Wednesday, September 3, 2008

Mr. Modi and Mr.Monroe




I never thought that I would write any thing even remotely favoring Narendra Modi, so this comes as a surprise. But the thought of the current US administration preaching human rights to any one is horrifying. In fact Narendra Modi, who displayed a very studied restraint in the after math of the Gujarat bomb blasts, recently comes through as a statesman in comparison. And the whole episode really goes onto prove that might is right in international relations.

Of course there is little doubt of Narendra Modi’s explicit and implicit involvement in the Gujarat riots, but the tough act to swallow was the moral grand standing by the Bush administration, which to protect its view of the way in which the world should function happily trampled upon the rights of several sovereign countries and governments without thinking twice.

The thing with the American law by whose provisions of course Bush is abiding is Section 214(b) of the Immigration and Nationality Act that confers discretionary powers on the administration and using that provision, the administration is trying to legistalate for the world at large a morality which the administration itself does not follow.

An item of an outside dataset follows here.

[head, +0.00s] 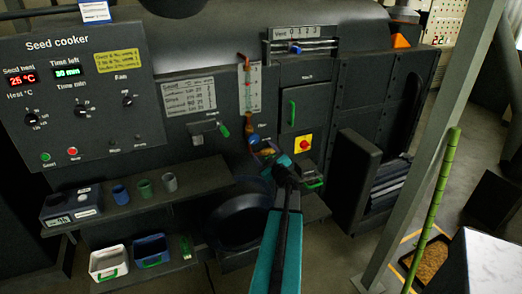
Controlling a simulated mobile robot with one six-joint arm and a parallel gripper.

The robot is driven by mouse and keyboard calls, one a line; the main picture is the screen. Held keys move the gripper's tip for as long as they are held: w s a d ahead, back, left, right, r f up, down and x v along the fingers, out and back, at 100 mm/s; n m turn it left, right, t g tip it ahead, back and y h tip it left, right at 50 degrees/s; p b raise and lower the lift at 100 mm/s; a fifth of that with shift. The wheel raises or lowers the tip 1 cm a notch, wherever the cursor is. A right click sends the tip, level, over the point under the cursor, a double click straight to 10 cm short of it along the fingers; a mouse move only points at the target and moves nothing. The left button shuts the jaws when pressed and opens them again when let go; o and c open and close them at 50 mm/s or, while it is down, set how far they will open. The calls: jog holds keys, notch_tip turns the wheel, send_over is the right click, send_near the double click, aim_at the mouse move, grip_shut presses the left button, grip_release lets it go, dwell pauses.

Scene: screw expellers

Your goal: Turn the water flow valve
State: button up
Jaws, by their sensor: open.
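A small blue knob (254,139), seemingly the water flow valve, is on the dark machine front, below a clear gauge tube with reddish-brown fittings (247,95). My teal and black arm reaches up from the bottom centre. My gripper (262,153) is open, just below and right of the blue knob. A brownish part shows between or behind its fingers. I cannot tell whether the fingers touch the knob, as they overlap closely in the picture.
A Seed cooker panel (75,85) with lit displays is at left. A red button on a yellow plate (303,143) and a green handle (292,112) are right of my gripper. A shelf (150,198) holds several cups. A grey post (430,150) stands at right.

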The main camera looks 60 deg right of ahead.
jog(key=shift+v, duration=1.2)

The Bush administration has long tried to pass off its own transgressions and trespasses under religious and patriotic cloaks. Way back in 2002, Bush said to West Point graduates and future US Army Commanders that “We are in a conflict between good and evil. And America will call evil by its name,” A little further down the road, chronologically, Nabil Shaath, who was Palestinian foreign minister in 2003 said to the BBC: "President Bush said to all of us: 'I am driven with a mission from God'. God would tell me, 'George go and fight these terrorists in Afghanistan'. And I did. And then God would tell me 'George, go and end the tyranny in Iraq'. And I did.”


Of course Bush is not the first American president to promote American interests through any means possible. For that, we can back to 1823, when president James Monroe outlined a pillar of American government policy- that the American continents(north and south) was the exclusive playing field of the United States and no other country’s involvement and interference would be tolerated. The influence of the doctrine was first seen in Latin America and subsequently post World War II, through out the world. The US State Department web site clearly describes this pivotal doctrine of American foreign policy and says that it “provided precedent and support for U.S. expansion on the American continent. In the late 1800s, U.S. economic and military power enabled it to enforce the Monroe Doctrine. The doctrine's greatest extension came with Theodore Roosevelt's Corollary, which inverted the original meaning of the doctrine and came to justify unilateral U.S. intervention in Latin America.”

The initial application of the Monroe doctrine was of course territorial but over time, it today connotes now just American territorial hegemony but the hegemony of the American way of life and their ideology. And so democracy human rights, religious liberty and other facets of American life are imposed on the world. Not that these things are necessarily unimportant but the manner in which these virtues have been introduced and imposed in the world often give offence and give off a whiff of arrogance.As Mr. Modi is discovering to his chagrin unfortunately.